Written by Stephanie Barron
Mysteries that take place during the Regency Age throughout England
Warning: The following series premise contains minor character development spoilers that are revealed in tidbits throughout the series. However, I have only revealed what I felt was necessary to give a complete and accurate overview; I promise there is plenty here that is left unsaid.
The Jane Austen Mysteries series by Stephanie Barron is noteworthy and enjoyable for several reasons.
First, Barron has a masterful touch when it comes to adopting the tone, voice and syntax of Austen which is absolutely crucial for any author who chooses to enter the pastiche genre. Many an author has failed where Barron succeeds.
Without attempting to re-write any Austen's works or adopt Austen's character's tones, Barron has almost eerily created a unique, clear voice of Austen's own. It is at once familiar to anyone who has read Austen.
The mysteries are all solved by a usually unwilling Austen forced by either circumstances or her own morals to inadvertently act as a sleuth. Because the mysteries take place in Austen's life, they read like journals with chapters divided by date.
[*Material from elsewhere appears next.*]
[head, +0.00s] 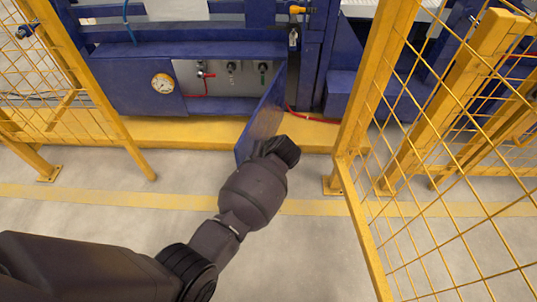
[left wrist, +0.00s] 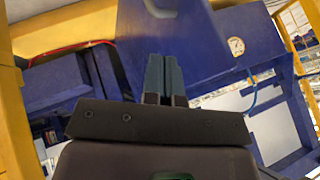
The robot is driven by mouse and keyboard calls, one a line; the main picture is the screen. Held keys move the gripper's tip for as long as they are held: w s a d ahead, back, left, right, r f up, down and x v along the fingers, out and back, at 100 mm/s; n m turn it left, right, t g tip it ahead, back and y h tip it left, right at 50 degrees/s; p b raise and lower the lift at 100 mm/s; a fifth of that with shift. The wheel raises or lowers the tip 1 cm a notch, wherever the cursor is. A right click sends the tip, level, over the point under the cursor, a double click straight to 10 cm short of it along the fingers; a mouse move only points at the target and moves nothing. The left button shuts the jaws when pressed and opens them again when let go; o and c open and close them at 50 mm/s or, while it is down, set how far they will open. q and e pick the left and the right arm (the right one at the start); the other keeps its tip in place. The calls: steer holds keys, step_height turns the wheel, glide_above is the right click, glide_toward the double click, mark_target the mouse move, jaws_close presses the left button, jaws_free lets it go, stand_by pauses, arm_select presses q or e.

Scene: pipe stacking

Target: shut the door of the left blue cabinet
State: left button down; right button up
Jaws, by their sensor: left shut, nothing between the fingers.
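The blue cabinet (head: 132,92) stands low at the back of the head view, with a round gauge on its front. Its opening shows a pale interior with valves and a red hose. Its blue door (head: 262,120) stands open, swung out toward me from the opening's right side. My left arm reaches the door's outer, right-hand side; its wrist hides the fingers in the head view. In the left wrist view my left gripper (left wrist: 165,75) is shut and empty, its fingers in front of the blue door (left wrist: 205,60). I cannot tell whether they touch it. My right gripper is out of view.
A yellow mesh fence (head: 440,150) stands close on the right, and another (head: 65,80) on the left. A yellow raised edge (head: 180,132) runs along the cabinet's foot. The grey floor between the fences is clear around my arm.

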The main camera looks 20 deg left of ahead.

This brings me to the second noteworthy achievement of this series. Barron is clearly both an Austen scholar and fan and, as such, the timeline in the series is surprisingly accurate in paralleling Austen's life. This, in turn, makes the mysteries all the more credible. By using Austen's real-life travels and relatives, an air of authenticity is lent to each of the series' installments that keep it from sliding down the slippery slope into glorified fan fiction.
For example, one of the mysteries occurs when Austen took up residence in Chawton Cottage, another when she went to Bath. The mysteries generally surround a death in the town or village Jane is in. It is here Barron shows her skill the most as, while never changing Austen's socioeconomic status, she manages to allow Jane to poke and probe even on the higher rungs of the social ladder. Often, this is by using the device of a well-written, interesting character, sometimes historical, sometimes not. As such, each mystery is plausible and the armchair sleuth is free to become engrossed in the puzzle.
Ultimately, however, these are works of fiction, and the liberties Barron takes, such as inserting the very handsome, very intriguing Lord Harold Trowbridge into her life, are enjoyable. Even that story line, however, has a very realistic conclusion.
In short, readers of Austen's works will enjoy and recognize the wry social observations Barron skillfully conveys the "author" having. Austen scholars will enjoy how closely to the shoreline of historical fact Barron keeps her vessel of engrossing fiction. Those who are neither but enjoy a good period mystery will most likely not be disappointed, either.